• The request: Write out the listing in full, matching it word for word.

• Entries shown:
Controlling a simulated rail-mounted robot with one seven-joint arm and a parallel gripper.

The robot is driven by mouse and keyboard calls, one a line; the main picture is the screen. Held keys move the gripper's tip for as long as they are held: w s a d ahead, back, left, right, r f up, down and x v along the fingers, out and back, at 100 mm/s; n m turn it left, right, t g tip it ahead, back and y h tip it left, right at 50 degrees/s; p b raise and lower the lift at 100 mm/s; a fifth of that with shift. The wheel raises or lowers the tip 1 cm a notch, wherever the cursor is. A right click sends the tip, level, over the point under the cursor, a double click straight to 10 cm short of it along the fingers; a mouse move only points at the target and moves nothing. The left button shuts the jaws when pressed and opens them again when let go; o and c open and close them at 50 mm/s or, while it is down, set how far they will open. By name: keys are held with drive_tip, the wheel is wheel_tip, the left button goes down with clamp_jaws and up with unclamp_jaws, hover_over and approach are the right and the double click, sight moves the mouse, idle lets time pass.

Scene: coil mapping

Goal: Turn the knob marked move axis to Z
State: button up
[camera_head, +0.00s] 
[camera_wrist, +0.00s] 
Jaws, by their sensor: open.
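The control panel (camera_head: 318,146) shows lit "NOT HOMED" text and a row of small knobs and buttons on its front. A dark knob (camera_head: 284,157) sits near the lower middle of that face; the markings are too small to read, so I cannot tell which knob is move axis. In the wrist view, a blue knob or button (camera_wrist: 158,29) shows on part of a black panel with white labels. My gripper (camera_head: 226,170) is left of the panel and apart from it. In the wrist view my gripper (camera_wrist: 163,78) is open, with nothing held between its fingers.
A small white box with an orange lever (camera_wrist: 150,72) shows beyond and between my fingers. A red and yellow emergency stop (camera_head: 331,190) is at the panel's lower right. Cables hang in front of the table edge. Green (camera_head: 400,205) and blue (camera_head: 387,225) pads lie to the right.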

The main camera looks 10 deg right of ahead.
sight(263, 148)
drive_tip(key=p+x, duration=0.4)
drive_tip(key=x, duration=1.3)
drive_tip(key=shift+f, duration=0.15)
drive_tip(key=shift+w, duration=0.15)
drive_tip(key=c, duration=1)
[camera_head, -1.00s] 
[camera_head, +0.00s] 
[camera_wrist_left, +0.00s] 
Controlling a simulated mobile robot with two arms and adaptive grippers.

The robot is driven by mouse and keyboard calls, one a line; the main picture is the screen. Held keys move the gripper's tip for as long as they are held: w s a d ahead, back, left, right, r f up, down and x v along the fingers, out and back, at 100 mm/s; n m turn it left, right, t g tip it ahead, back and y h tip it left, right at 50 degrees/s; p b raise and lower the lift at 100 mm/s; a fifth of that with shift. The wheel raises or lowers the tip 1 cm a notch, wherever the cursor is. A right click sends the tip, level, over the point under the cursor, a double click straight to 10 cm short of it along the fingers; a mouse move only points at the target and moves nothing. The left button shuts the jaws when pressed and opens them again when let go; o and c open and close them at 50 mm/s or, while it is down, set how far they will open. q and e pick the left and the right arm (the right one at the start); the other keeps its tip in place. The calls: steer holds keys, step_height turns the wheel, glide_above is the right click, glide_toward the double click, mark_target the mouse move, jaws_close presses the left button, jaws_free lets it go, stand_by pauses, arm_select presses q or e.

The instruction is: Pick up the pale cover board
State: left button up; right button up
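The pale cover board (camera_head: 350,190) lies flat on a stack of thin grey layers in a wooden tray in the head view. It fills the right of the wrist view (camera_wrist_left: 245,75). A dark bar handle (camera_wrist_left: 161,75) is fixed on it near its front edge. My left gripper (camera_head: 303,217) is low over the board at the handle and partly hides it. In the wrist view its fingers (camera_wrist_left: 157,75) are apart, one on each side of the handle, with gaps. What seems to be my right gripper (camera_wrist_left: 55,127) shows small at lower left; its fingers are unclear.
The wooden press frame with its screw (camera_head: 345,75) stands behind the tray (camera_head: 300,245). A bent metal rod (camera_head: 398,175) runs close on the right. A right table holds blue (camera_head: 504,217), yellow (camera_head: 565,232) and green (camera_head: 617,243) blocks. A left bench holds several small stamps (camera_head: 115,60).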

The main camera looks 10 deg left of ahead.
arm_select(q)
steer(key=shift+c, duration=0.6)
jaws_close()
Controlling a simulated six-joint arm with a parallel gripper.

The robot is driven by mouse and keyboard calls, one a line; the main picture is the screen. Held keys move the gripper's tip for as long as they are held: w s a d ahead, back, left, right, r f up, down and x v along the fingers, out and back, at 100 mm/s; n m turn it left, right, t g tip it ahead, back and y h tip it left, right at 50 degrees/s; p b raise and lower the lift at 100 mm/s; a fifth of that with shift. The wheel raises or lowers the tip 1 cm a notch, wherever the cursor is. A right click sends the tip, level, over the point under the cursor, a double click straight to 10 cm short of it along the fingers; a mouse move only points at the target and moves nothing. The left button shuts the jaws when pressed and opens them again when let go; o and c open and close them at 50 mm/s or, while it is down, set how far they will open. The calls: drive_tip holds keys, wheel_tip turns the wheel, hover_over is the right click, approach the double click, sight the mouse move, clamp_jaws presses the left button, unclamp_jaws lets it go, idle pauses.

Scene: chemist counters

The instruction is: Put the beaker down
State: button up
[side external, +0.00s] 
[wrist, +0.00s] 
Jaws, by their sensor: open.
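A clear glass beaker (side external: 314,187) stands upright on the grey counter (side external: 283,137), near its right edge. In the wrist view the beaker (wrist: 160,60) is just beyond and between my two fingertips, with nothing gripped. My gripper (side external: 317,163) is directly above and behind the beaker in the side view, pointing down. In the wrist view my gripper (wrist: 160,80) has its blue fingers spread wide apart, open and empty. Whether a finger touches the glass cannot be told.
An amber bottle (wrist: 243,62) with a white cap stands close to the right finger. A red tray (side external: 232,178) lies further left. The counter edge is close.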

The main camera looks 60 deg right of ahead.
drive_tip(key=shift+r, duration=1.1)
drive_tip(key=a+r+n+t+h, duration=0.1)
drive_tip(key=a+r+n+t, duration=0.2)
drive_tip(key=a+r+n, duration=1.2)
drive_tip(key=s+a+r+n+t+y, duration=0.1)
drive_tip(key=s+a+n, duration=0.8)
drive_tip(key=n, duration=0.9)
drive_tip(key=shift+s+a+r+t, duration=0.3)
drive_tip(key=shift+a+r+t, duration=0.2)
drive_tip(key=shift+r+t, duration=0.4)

• Solution to this problem:
Controlling a simulated rail-mounted robot with one seven-joint arm and a parallel gripper.

The robot is driven by mouse and keyboard calls, one a line; the main picture is the screen. Held keys move the gripper's tip for as long as they are held: w s a d ahead, back, left, right, r f up, down and x v along the fingers, out and back, at 100 mm/s; n m turn it left, right, t g tip it ahead, back and y h tip it left, right at 50 degrees/s; p b raise and lower the lift at 100 mm/s; a fifth of that with shift. The wheel raises or lowers the tip 1 cm a notch, wherever the cursor is. A right click sends the tip, level, over the point under the cursor, a double click straight to 10 cm short of it along the fingers; a mouse move only points at the target and moves nothing. The left button shuts the jaws when pressed and opens them again when let go; o and c open and close them at 50 mm/s or, while it is down, set how far they will open. By name: keys are held with drive_tip, the wheel is wheel_tip, the left button goes down with clamp_jaws and up with unclamp_jaws, hover_over and approach are the right and the double click, sight moves the mouse, idle lets time pass.

Scene: coil mapping

Goal: Turn the knob marked move axis to Z
State: button up
[camera_head, +0.00s] 
[camera_wrist, +0.00s] 
Jaws, by their sensor: open.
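The control panel (camera_head: 318,146) shows lit "NOT HOMED" text and a row of small knobs and buttons on its front. A dark knob (camera_head: 284,157) sits near the lower middle of that face; the markings are too small to read, so I cannot tell which knob is move axis. In the wrist view, a blue knob or button (camera_wrist: 158,29) shows on part of a black panel with white labels. My gripper (camera_head: 226,170) is left of the panel and apart from it. In the wrist view my gripper (camera_wrist: 163,78) is open, with nothing held between its fingers.
A small white box with an orange lever (camera_wrist: 150,72) shows beyond and between my fingers. A red and yellow emergency stop (camera_head: 331,190) is at the panel's lower right. Cables hang in front of the table edge. Green (camera_head: 400,205) and blue (camera_head: 387,225) pads lie to the right.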

The main camera looks 10 deg right of ahead.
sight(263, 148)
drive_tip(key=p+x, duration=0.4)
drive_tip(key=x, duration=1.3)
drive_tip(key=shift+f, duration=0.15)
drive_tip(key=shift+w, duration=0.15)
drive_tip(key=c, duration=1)
[camera_head, -1.00s] 
[camera_head, +0.00s] 
[camera_wrist_left, +0.00s] 
Controlling a simulated mobile robot with two arms and adaptive grippers.

The robot is driven by mouse and keyboard calls, one a line; the main picture is the screen. Held keys move the gripper's tip for as long as they are held: w s a d ahead, back, left, right, r f up, down and x v along the fingers, out and back, at 100 mm/s; n m turn it left, right, t g tip it ahead, back and y h tip it left, right at 50 degrees/s; p b raise and lower the lift at 100 mm/s; a fifth of that with shift. The wheel raises or lowers the tip 1 cm a notch, wherever the cursor is. A right click sends the tip, level, over the point under the cursor, a double click straight to 10 cm short of it along the fingers; a mouse move only points at the target and moves nothing. The left button shuts the jaws when pressed and opens them again when let go; o and c open and close them at 50 mm/s or, while it is down, set how far they will open. q and e pick the left and the right arm (the right one at the start); the other keeps its tip in place. The calls: steer holds keys, step_height turns the wheel, glide_above is the right click, glide_toward the double click, mark_target the mouse move, jaws_close presses the left button, jaws_free lets it go, stand_by pauses, arm_select presses q or e.

The instruction is: Pick up the pale cover board
State: left button up; right button up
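The pale cover board (camera_head: 350,190) lies flat on a stack of thin grey layers in a wooden tray in the head view. It fills the right of the wrist view (camera_wrist_left: 245,75). A dark bar handle (camera_wrist_left: 161,75) is fixed on it near its front edge. My left gripper (camera_head: 303,217) is low over the board at the handle and partly hides it. In the wrist view its fingers (camera_wrist_left: 157,75) are apart, one on each side of the handle, with gaps. What seems to be my right gripper (camera_wrist_left: 55,127) shows small at lower left; its fingers are unclear.
The wooden press frame with its screw (camera_head: 345,75) stands behind the tray (camera_head: 300,245). A bent metal rod (camera_head: 398,175) runs close on the right. A right table holds blue (camera_head: 504,217), yellow (camera_head: 565,232) and green (camera_head: 617,243) blocks. A left bench holds several small stamps (camera_head: 115,60).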

The main camera looks 10 deg left of ahead.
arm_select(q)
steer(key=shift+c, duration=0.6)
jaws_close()
Controlling a simulated six-joint arm with a parallel gripper.

The robot is driven by mouse and keyboard calls, one a line; the main picture is the screen. Held keys move the gripper's tip for as long as they are held: w s a d ahead, back, left, right, r f up, down and x v along the fingers, out and back, at 100 mm/s; n m turn it left, right, t g tip it ahead, back and y h tip it left, right at 50 degrees/s; p b raise and lower the lift at 100 mm/s; a fifth of that with shift. The wheel raises or lowers the tip 1 cm a notch, wherever the cursor is. A right click sends the tip, level, over the point under the cursor, a double click straight to 10 cm short of it along the fingers; a mouse move only points at the target and moves nothing. The left button shuts the jaws when pressed and opens them again when let go; o and c open and close them at 50 mm/s or, while it is down, set how far they will open. The calls: drive_tip holds keys, wheel_tip turns the wheel, hover_over is the right click, approach the double click, sight the mouse move, clamp_jaws presses the left button, unclamp_jaws lets it go, idle pauses.

Scene: chemist counters

The instruction is: Put the beaker down
State: button up
[side external, +0.00s] 
[wrist, +0.00s] 
Jaws, by their sensor: open.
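A clear glass beaker (side external: 314,187) stands upright on the grey counter (side external: 283,137), near its right edge. In the wrist view the beaker (wrist: 160,60) is just beyond and between my two fingertips, with nothing gripped. My gripper (side external: 317,163) is directly above and behind the beaker in the side view, pointing down. In the wrist view my gripper (wrist: 160,80) has its blue fingers spread wide apart, open and empty. Whether a finger touches the glass cannot be told.
An amber bottle (wrist: 243,62) with a white cap stands close to the right finger. A red tray (side external: 232,178) lies further left. The counter edge is close.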

The main camera looks 60 deg right of ahead.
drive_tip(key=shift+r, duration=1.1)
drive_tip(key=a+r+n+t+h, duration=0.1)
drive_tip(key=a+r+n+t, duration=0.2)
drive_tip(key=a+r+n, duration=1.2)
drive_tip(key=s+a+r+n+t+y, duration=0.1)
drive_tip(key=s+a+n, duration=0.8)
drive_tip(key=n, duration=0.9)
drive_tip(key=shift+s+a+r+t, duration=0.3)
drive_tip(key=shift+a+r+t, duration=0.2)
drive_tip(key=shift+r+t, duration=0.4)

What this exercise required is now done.